If anyone thinks that will be easy for Britain, a look back to its entry half a century ago will show how difficult and protracted talks with the EU can be.
Successive British governments slogged away at trying to convince the original six members — Belgium, France, Italy, Luxembourg, the Netherlands and West Germany — to let it into what was then the European Economic Community. Membership in 1973 took 12 years of on-and-off discussions that at various times humbled the British.
Prime Minister Harold Macmillan got so distraught he confided in his diary in 1963 that "all our policies at home and abroad are in ruins" after French President Charles de Gaulle vetoed Britain's first bid to join. De Gaulle would torpedo Britain's second attempt four years later, too.
"Boy, was it tough," said Piers Ludlow, a historian at the London School of Economics who is a specialist on Britain's postwar relations with Europe.
The past talks highlight some of the challenges Britain faces today. While the international political situation is different, the negotiations promise to be even trickier: with far more EU members involved and more complex and interdependent economies.
British Prime Minister Theresa May on Wednesday formally began the divorce talks with the EU. Her government is hoping to settle the exit terms alongside talks over the creation of a "deep and special partnership." The EU wants to first reach a deal on the exit deal and has insisted that any future relationship must be seen to be inferior to full membership.
Nine months on from the British vote to leave the EU, the two sides are finally setting up their stalls. The past suggests that it will be the British who will have to make the bulk of the concessions.
Ludlow noted that in the early 1960s, Britain thought it would be relatively easy to join because of its status as a top European power — echoing the rhetoric from Brexit proponents today, who argue they'll get a good deal from the EU because the EU has a lot to lose through its strong trade ties.
Instead, the years of discussions showed the Europeans, and the French in particular, to be stubborn negotiators.
"For them, of course it is rather harder to reach a consensus opinion because they've got their own national interests and they've got to reach agreement among the six," Geoffrey Rippon, Britain's chief negotiator during the early 1970s, had said.
Now there are 27 countries to negotiate with.
And once again, there are concerns on the British side that the French will prove the most intransigent. As Rippon said all those years ago: "They're hard bargainers."
The EU side will be more efficient today, as it has a more powerful executive Commission to lead the day-to-day talks.

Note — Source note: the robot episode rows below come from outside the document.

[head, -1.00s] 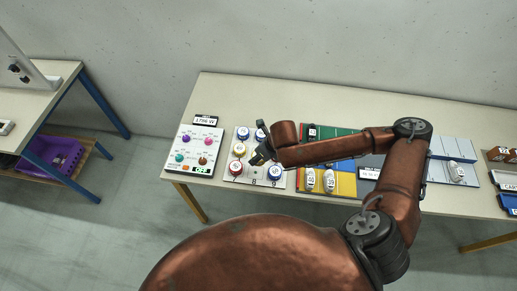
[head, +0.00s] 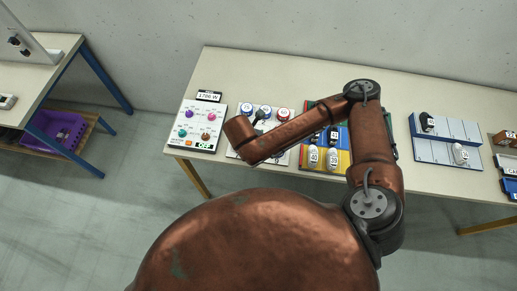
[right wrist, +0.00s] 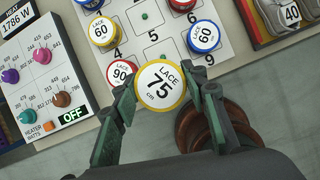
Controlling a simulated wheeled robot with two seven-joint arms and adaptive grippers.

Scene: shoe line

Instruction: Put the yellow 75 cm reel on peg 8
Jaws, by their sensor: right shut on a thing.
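The yellow-rimmed reel (right wrist: 161,85), labelled LACE 75 cm, is held between the two fingers of my right gripper (right wrist: 160,92) in the right wrist view. It is over the front part of the white numbered peg board (right wrist: 172,16). A bare green peg (right wrist: 165,57) shows just past the reel's far edge, in line below the number 5. That peg's own number is hidden. In the head view my arm covers most of the board and I cannot make out the held reel. My left gripper is not in view.
A red-rimmed 90 reel (right wrist: 121,73) sits left of the held reel, close to a finger. A blue-rimmed 60 reel (right wrist: 203,37) sits to the right. More reels fill the board's left column. The heater panel (right wrist: 40,75) is left of the board, colored trays (head: 345,158) right.

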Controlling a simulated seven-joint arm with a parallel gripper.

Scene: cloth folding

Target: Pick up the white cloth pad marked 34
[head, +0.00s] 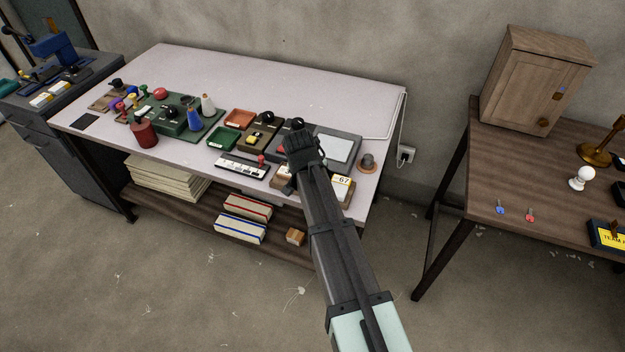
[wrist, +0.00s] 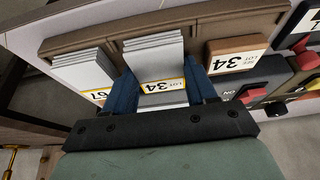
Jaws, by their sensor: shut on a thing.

The Commission has built up decades of experience on trade negotiations, handling them on behalf of all member states.
But even so, it will take time for all the EU member states to agree on each point of negotiation. Canada's recently concluded trade deal with the bloc took seven years.
"Anyone involved in enlargement/trade deals over the past 60 years can tell you, it's not a fun beast to negotiate with," Ludlow said of the EU. "It's like a ponderous giant; that's the nature of the beast."
Michel Barnier, a former French diplomat, will be the EU's lead Brexit negotiator and is already setting the terms of the agenda.
While admitting that the EU hopes to get a new trade deal within the two years, Barnier has insisted that discussions cannot proceed until Britain settles its multibillion exit bill — what it owes on such things as pension obligations to EU staffers and budgetary contributions it has already committed to.
And there's more than just trade to be discussed, with topics ranging from security cooperation to airlines' access to European skies.
Ludlow says the cost of the divorce bill has added "a fraught element" in much the same way financial matters did decades ago when Britain tried to join. Back then, Britain fought hard not to be one of the largest net contributors to the European budget but eventually conceded defeat to get the green light on its accession.
"The question of what the divorce settlement will be looks likely to be one of the hardest elements of the negotiations," Ludlow said.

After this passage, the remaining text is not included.